Once you have seed keywords, plug them into keyword tools. But don’t just chase the largest numbers. Focus on the following key metrics:

  • Search Volume: How many people search the phrase each month
  • Keyword Difficulty / Competition: How hard it is to rank
  • Search Intent: Are they looking for information or ready to buy?
  • Relevance: Does the keyword match your product or service?

Tools to try:

  • Google Keyword Planner (free, great for SEO and PPC)
  • Ubersuggest, Moz Keyword Explorer, Ahrefs, SEMrush

Also, look at competitors to see what keywords they rank for. What keywords did you enter into the search engine that brought up their pages in the search results?

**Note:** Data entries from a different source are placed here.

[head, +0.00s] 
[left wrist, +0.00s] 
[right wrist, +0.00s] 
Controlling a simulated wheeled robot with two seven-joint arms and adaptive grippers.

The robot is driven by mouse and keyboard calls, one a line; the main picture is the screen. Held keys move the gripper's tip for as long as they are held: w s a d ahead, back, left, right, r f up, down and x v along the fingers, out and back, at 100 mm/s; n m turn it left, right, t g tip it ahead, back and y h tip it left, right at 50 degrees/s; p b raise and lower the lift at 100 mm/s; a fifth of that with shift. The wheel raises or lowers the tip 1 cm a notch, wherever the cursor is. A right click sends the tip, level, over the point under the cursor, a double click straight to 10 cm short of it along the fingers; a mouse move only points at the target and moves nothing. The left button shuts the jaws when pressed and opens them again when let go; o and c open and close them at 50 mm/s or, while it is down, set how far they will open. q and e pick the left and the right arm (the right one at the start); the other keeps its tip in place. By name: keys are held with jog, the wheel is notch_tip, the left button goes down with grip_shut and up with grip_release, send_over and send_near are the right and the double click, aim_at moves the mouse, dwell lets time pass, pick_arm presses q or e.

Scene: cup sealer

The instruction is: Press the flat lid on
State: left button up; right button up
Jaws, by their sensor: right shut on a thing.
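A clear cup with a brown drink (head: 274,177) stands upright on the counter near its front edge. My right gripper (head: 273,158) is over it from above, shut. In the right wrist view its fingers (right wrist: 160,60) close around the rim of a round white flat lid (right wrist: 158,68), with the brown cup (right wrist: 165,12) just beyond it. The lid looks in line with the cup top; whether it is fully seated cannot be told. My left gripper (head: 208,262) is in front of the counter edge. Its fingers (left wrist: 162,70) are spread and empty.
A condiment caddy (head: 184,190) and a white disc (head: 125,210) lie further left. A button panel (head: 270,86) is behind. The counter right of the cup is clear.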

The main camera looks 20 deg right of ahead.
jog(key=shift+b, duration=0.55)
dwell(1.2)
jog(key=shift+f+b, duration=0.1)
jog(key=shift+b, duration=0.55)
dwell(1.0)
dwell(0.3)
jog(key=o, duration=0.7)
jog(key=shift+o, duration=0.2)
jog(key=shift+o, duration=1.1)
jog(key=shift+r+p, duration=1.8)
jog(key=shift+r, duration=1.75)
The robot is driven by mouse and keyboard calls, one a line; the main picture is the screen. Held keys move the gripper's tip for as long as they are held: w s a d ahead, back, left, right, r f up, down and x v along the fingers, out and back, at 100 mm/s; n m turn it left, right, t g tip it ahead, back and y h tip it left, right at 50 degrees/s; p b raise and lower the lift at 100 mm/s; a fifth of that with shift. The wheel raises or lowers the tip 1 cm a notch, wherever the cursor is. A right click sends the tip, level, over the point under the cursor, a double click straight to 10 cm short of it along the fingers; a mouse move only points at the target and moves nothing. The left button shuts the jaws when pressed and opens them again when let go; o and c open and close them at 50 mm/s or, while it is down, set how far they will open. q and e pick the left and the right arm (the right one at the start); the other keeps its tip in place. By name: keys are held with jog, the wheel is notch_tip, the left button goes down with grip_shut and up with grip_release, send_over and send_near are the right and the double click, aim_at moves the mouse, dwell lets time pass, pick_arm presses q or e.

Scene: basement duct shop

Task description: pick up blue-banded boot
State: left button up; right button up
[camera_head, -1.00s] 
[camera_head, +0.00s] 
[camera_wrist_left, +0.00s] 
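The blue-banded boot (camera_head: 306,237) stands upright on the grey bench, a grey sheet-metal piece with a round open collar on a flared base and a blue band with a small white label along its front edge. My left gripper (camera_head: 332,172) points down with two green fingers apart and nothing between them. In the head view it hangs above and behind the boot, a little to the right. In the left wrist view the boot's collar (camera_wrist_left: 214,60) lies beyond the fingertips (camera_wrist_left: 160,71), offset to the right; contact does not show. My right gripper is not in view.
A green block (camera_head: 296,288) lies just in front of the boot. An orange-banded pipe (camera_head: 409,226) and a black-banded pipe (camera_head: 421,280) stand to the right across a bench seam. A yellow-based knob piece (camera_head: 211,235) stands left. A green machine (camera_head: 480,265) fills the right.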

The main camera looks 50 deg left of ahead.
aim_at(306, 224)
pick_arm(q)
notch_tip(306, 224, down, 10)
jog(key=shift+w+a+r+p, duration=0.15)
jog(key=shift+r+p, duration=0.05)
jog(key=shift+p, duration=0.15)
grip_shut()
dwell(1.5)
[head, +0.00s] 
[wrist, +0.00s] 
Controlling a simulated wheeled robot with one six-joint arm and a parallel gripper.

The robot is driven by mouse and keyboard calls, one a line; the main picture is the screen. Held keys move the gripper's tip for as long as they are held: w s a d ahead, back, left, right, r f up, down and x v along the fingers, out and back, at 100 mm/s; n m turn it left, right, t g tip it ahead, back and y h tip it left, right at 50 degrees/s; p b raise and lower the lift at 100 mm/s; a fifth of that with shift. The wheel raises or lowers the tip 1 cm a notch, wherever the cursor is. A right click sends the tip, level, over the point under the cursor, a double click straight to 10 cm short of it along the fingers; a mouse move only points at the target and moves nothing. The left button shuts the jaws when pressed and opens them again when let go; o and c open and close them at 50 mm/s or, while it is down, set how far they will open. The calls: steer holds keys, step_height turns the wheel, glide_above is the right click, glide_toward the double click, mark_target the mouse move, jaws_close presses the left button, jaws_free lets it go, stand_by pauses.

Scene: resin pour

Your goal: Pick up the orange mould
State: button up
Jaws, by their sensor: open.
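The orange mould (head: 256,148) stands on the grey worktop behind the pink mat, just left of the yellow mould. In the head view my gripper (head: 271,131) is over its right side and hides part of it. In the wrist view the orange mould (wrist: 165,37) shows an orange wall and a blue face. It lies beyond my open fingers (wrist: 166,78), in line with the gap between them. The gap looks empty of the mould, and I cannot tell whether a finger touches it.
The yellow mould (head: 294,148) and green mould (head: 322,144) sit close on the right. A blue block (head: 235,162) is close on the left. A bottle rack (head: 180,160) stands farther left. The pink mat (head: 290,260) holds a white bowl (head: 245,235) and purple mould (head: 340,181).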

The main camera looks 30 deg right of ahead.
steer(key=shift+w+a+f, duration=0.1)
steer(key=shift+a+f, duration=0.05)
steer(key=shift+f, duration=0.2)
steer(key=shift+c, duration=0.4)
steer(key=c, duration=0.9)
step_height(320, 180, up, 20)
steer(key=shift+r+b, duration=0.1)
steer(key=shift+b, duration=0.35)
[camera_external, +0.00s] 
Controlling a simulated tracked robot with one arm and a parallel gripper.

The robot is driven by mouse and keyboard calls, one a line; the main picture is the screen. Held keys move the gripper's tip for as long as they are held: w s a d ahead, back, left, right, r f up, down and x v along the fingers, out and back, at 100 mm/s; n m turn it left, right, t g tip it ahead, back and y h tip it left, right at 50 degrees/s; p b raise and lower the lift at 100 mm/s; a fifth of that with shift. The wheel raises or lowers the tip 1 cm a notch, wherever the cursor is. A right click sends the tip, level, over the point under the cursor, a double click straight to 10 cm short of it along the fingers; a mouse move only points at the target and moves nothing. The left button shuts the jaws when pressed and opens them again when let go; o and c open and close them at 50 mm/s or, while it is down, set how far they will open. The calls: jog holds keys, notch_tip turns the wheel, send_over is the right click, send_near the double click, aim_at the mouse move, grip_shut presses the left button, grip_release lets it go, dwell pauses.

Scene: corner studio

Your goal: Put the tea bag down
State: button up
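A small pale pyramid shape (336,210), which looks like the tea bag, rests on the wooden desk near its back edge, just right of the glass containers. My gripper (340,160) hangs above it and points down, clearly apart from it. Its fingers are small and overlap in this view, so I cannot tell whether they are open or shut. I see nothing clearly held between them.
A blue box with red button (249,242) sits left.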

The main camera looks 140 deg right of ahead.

Example: Suppose your seed keyword is “healthy snacks.” You find:

  • “Healthy snacks for work” — 1,500 searches/month, low competition
  • “Healthy snack recipes” — 5,000 searches/month, medium competition
  • “Buy healthy snacks online” — lower volume but high conversion intent

After you’ve checking whether your competitors rank for it or not, you might use “healthy snacks for work” as a content pillar and “buy healthy snacks online” for a product page.

 

Step 3: Mix Short-Tail and Long-Tail Keywords

A good strategy combines both broad and specific keywords. Short-tail keywords have 2-3 words while long-tail keywords are much longer and might be a sentence.

  • Short-tail (broad) keywords: High volume, high competition (e.g., “snacks,” “keyword research”)
  • Long-tail keywords: More specific, lower volume, easier to rank (e.g., “healthy snacks under 100 calories,” “how to do keyword research for blog posts”)

Tips for structuring keywords:

  • Use short-tail keywords as anchor topics
  • Build content around long-tail keywords that support the anchor
  • Cluster related long-tail keywords under one broader topic
  • Create a pillar page with the short-tail keyword and supporting pages with long-tail keywords

This approach improves internal linking and signals you as an authority on a topic to search engines.

 

Step 4: Validate and Refine With Data

After you publish content, track how your keywords perform:

  • Use Google Analytics or Google Search Console to see which keywords bring impressions and clicks
  • Identify pages that already rank for your target terms and tweak them to improve
  • Remove or refine keywords that bring traffic but low engagement (high bounce, low time on page)
  • Explore new keyword ideas from Google’s “People Also Ask” and suggested searches

Over time, you’ll have a list of high-performing, actionable keywords, so you don’t have to guess.

 

Step 5: Turn Keywords into Traffic and Leads

Keywords alone don’t generate revenue—they only guide content and conversions.

  • Create content centred on your keywords. Answer questions fully, provide examples, and keep the writing natural.
  • Include CTAs like “Download my keyword research checklist” or “Book a free keyword audit.”
  • Link internally to lead-generating pages such as product pages or email sign-ups
  • Support your content with email marketing to bring readers back
  • Promote content via social media, SEO, or PPC to gain initial traction

As you do these consistently, your keyword-driven content will become a traffic magnet and convert visitors into leads.

 

Why This Works

·         SEO-driven leads convert better because searchers already have intent. (Search Atlas). People with intent are already searching for your content to solve a problem they have.

  • Organic search captures most clicks—around 94% go to organic results rather than paid ads. (All in One SEO)

 

How Keyword Research Fits Into Your Marketing

  • Supports content marketing: Publish what people actually search for
  • Enhances social media marketing: Know what topics resonate on social
  • Informs PPC campaigns: Use top-performing organic keywords for paid ads
  • Guides analytics: Track which keywords generate leads
  • Boosts branding and lead generation: Greater visibility builds recognition and trust

Keyword research is a core piece of a broader digital marketing strategy. (See How to Create Your First Digital Marketing Strategy)

 

Key Takeaways

  • Start with customer questions, not what you want to say
  • Use keyword tools and competitor insights to refine your list
  • Combine short-tail and long-tail keywords with a clear content structure
  • Track and refine based on data
  • Turn keywords into traffic and leads through targeted content, internal linking, and CTAs
  • Integrate keyword research into content, social, and paid strategies for maximum impact


Summary

Keyword research isn’t one-time work—it’s ongoing, iterative, and essential for attracting the right audience and converting them into leads.